— START OF Source excerpt —
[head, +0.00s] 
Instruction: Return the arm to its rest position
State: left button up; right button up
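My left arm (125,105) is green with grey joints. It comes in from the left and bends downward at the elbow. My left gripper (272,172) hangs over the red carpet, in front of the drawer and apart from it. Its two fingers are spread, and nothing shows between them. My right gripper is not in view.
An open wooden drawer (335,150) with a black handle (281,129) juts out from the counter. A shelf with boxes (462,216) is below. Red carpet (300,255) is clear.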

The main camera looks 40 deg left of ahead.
— END OF Source excerpt —
Work to do. Your task is to quote all of the data word for word.

Output of the task.
[head, +0.00s] 
Instruction: Return the arm to its rest position
State: left button up; right button up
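My left arm (125,105) is green with grey joints. It comes in from the left and bends downward at the elbow. My left gripper (272,172) hangs over the red carpet, in front of the drawer and apart from it. Its two fingers are spread, and nothing shows between them. My right gripper is not in view.
An open wooden drawer (335,150) with a black handle (281,129) juts out from the counter. A shelf with boxes (462,216) is below. Red carpet (300,255) is clear.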

The main camera looks 40 deg left of ahead.

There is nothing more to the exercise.